Sadly, John McCain came to the presidential race with a political history that suggested he would enlarge the GOP tent. But he shaped his campaign to appeal to the base. Why such a political maverick would have made such a conventional move is puzzling. As Washington Post columnist Anne Applebaum said in her "Why McCain Lost Me" piece earlier this week, McCain is no die-cast base politico. Maybe he went with the base because he felt he had to keep proving himself to the diehards who were cool toward him -- until he chose Palin.

If the election goes as the polls are forecasting, the Republicans will not only have to decide which direction to go in -- hunker in with the base or build a bigger tent -- but who will lead them in the struggle to a solution. If Palin is leading the base, who will be her opposite?

Thursday, October 30, 2008

Obama talks to the "undecideds"; can McCain match him?

The Obama 30-minute infomercial was a shrewdly spent $4 million worth of campaign money. Its primary target was those "undecideds" who probably amount to less than 10% of the electorate, but because of the tightening race, may truly decide who will be the next President.

The main vibe I picked up from the show was that Obama is a guy who doesn't get rattled easily, if at all, even when the subject is what he calls America's biggest economic challenge since the Great Depression. With many Americans feeling the pangs of panic, those who tuned in or watched replays had to be struck to the calmness and steadiness that Obama projected.

With less than five days of electioneering left, the McCain campaign will have to act fast to make a counter-appeal to the undecideds. It'll have to be better than the "socialism" label that GOP ads have tried to pin on Obama. It should be woven around McCain -- why this war hero and courageous senator is the best person to be President in these dark times. It's a powerful message, but it may be too late to deliver it.

Tuesday, October 28, 2008

In polls, Obama's blue line keeps going north, and McCain's red line south

It's easy to get carried away by polls when they seem to back up what you wish for. Still, I was struck by the uniform pattern of state polls trending for Obama, as compiled by Real Clear Politics. In 12 "battleground" states, polling charts show a consistent pattern -- Obama's blue line rising and McCain's red line falling. Sometimes the blue line flattens out, but since September, in all 12 states -- including GOP strongholds like North Carolina and Missouri -- it never yields to the red line. Even in Indiana, which Bush won by more than 20 percentage points in 2000 and 2004, the blue line is now on top, albeit slightly (46.8% to 46.5%).

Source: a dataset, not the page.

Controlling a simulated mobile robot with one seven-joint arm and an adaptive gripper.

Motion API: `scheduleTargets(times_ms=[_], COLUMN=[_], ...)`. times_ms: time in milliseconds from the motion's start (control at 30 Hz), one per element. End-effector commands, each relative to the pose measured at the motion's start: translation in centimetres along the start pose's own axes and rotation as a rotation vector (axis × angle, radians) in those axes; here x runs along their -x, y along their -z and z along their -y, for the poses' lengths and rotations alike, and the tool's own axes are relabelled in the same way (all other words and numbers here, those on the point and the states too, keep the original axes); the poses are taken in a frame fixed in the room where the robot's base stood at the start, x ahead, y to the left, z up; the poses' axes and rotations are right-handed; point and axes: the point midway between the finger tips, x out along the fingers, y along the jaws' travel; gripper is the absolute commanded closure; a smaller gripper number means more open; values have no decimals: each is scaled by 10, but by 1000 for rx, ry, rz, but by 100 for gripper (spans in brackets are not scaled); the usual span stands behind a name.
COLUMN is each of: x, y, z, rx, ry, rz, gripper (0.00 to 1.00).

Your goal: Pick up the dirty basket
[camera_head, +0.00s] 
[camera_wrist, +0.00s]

To find battleground states that are still polling for Bush, you have to go to the West or Deep South, but in some of those -- Montana and Georgia in particular -- Obama's blue line grows stronger.

GOP bloggers like Hugh Hewitt cherry-pick the rare national poll that shows the presidential race tighter than the composite of state polls, which typically are based on more respondents. There are also the warnings, like this one aimed at the mainstream news media, that voters might "pull a Truman" on Nov. 4 and leave the polls looking like confetti on the convention floor the morning after.

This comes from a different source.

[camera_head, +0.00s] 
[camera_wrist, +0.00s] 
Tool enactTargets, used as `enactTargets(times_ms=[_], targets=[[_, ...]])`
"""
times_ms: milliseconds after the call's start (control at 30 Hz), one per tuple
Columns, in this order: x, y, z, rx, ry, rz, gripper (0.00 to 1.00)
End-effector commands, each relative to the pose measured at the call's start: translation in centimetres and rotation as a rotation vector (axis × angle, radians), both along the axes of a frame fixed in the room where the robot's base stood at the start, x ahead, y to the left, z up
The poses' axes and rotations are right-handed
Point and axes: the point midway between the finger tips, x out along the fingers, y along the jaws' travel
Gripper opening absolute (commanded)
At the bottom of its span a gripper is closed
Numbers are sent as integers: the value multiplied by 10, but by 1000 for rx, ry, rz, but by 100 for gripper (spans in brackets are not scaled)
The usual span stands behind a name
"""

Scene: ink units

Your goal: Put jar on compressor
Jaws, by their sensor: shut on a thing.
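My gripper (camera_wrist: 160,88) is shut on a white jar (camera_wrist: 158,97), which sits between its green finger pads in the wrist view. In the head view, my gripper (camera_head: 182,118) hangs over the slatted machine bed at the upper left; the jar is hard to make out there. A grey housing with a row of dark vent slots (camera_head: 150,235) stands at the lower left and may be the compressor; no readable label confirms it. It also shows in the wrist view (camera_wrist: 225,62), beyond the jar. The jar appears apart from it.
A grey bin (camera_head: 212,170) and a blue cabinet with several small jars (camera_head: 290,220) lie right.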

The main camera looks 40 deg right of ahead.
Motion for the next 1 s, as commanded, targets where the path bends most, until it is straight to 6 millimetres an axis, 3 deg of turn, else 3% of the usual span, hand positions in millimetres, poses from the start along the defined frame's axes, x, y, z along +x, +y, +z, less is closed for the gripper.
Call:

There is still a week left in the campaign, and McCain and the GOP could unleash a multi-megaton accusation at Obama aimed at suddenly reversing the steady upward path of that blue line. After Bill Ayers and "spreading the wealth around," what might that be?

Monday, October 27, 2008

With Stevens now a convicted felon, what will reformer Palin do if he won't step aside?


So Ted Stevens, the longest-serving member of the U.S. Senate, is now a convicted felon. The Republicans are being ground down by an amazing string of bad luck. Stevens can appeal and keep his case going for several years, during which he could probably continue to serve in the Senate, assuming he wins on Nov. 4. While the Democrats are hungry for as big a Senate majority as they can get, they might prefer to see Stevens choosing to hold on by his finger nails -- a desperate act that could turn off undecided voters everywhere, not just in Alaska, and move them toward Obama and Democratic congressional candidates on Nov. 4.

Sarah Palin is in yet another predicament in her short national political life. If Stevens decides to keep running for office despite his conviction, will she -- the acclaimed reformer who took on her own party in Alaska -- oppose that decision? If she says no to Stevens, she's got a good chance of turning his scandal into a net plus for her party --and for her and her running mate John McCain's chances in the White House race.

Interesting!

Saturday, October 25, 2008

A Republican warns Republicans, but is anyone listening?


How McCain's post-convention campaign strategy -- to re-energize the deeply conservative GOP base -- is wrecking not only his chances but those of many incumbent Republican members of Congress is mournfully laid out in this Washington Post op-ed by David Frum. Author of the recent book "Comeback: Conservatism That Can Win Again," Frum is resigned to the Democrats capturing the White House, but he thinks it's not too late for his party to hold on to enough of its Senate seats so it can thwart what it considers the worst of Democratic tax-and-spend legislation.

Even Democrats might see the wisdom in their party not controlling Pennsylvania Avenue from one end to the other. But with about 10 days remaining in the campaign, will McCain and GOP strategists step back from their suicidal march that could cost them what should be secure Senate seats in North Carolina, Minnesota and Oregon? It's possible Republicans could even lose their contested seat in bright red Georgia.

Talking about what he'd do if he lost, McCain said no problem, he'd just go back to Arizona and be a senator again. But if he and his party keeps pushing the campaign to the base-pleasing right, some of his colleagues in the Senate may not be able to do the same.